◆ Task data:
* * *

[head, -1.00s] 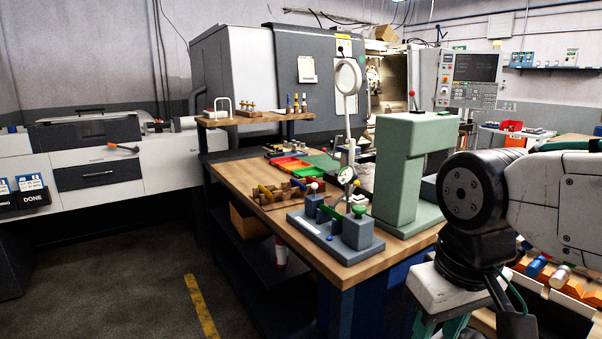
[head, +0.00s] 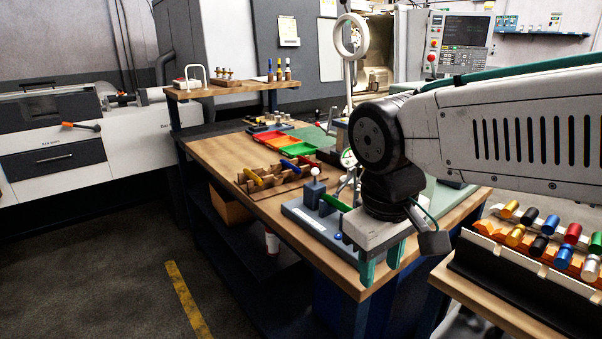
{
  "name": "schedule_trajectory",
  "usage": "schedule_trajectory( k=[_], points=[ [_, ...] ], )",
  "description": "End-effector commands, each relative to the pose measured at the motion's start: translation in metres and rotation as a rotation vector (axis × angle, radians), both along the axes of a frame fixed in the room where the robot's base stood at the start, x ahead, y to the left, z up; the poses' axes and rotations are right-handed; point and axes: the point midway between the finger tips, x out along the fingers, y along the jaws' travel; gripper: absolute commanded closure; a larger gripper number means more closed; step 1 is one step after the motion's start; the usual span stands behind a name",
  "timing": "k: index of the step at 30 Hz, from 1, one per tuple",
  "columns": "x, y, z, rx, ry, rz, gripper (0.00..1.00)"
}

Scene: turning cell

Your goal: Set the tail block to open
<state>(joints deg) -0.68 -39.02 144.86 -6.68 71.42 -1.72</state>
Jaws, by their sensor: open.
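The grey bench fixture (head: 308,219) sits at the front of the wooden bench. Its left block (head: 314,192) carries an upright white ball knob (head: 315,171). A green bar (head: 334,202) lies behind my gripper. The fixture's right block is hidden behind my gripper; I cannot tell which block is the tail block or how it is set. My gripper (head: 381,262) points down with its two teal fingers apart and empty. In the picture it overlaps the fixture's right end and the bench's front corner; I cannot tell whether it touches anything.
Behind the fixture stand a wooden rack (head: 268,182) with coloured handles, red and green trays (head: 285,145) and a ring-headed stand (head: 350,38). A rack of coloured cylinders (head: 540,262) is at the right. The bench's left part (head: 215,152) is clear. A white machine with an orange-tipped lever (head: 80,126) stands at far left.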

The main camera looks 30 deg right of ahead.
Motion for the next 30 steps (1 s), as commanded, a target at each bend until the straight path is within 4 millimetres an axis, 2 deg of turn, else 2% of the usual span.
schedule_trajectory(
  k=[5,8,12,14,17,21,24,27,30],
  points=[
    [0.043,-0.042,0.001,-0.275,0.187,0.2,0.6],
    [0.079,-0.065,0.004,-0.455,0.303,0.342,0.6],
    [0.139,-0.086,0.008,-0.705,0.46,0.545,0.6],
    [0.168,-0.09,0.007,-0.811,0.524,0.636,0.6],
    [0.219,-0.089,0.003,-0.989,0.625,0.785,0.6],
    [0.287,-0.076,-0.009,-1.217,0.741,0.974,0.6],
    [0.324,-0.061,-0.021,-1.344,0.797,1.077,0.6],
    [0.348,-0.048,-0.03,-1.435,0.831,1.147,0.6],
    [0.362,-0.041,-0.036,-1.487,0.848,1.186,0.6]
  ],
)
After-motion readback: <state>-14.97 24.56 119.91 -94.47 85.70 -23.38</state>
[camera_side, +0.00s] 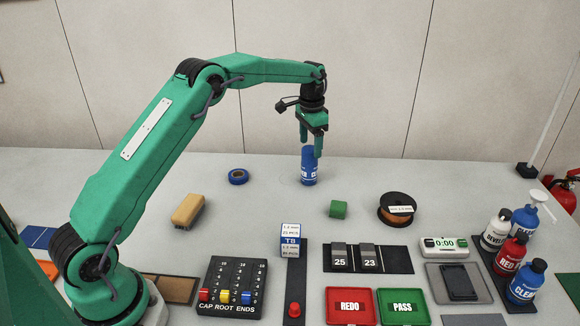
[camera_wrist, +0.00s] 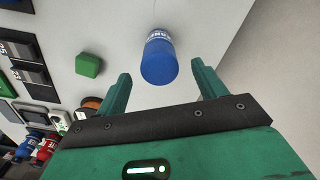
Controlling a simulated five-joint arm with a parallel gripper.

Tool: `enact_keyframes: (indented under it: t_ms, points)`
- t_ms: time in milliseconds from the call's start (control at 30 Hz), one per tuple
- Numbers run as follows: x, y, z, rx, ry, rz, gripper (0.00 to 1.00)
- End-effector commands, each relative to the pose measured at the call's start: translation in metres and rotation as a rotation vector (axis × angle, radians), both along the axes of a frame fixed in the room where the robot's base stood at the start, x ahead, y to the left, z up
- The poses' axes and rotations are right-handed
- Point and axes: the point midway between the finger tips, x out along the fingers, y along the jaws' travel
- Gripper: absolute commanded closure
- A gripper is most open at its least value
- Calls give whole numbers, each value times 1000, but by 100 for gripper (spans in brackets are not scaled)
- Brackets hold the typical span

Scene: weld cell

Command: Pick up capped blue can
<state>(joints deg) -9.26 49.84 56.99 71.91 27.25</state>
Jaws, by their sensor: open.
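A blue can (camera_side: 308,168) with white lettering stands upright on the grey table, near the back middle. In the wrist view the blue can (camera_wrist: 158,60) shows between and a little beyond the two green fingertips. My gripper (camera_side: 312,146) points down above the can, with its fingers close to the can's top in the side view. In the wrist view my gripper (camera_wrist: 160,75) is open and empty, with one finger on each side of the can's near end. I cannot tell whether the fingers touch it. Its cap is not clear.
A blue tape roll (camera_side: 238,176) and a tan block (camera_side: 188,210) lie left of the can. A green block (camera_side: 338,209) and a wire spool (camera_side: 397,208) lie to its right. Several bottles (camera_side: 511,250) stand at the far right. The table around the can is clear.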

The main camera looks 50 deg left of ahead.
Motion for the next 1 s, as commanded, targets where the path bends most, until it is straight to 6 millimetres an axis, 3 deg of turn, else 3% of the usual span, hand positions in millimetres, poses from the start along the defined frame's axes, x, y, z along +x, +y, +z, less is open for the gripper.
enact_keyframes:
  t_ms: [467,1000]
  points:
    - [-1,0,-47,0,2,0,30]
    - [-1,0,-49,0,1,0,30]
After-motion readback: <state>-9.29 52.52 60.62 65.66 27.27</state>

* * *

◆ Aim: Give the number of lines where the string "angle" occurs, without any further text.

◆ Reply: 2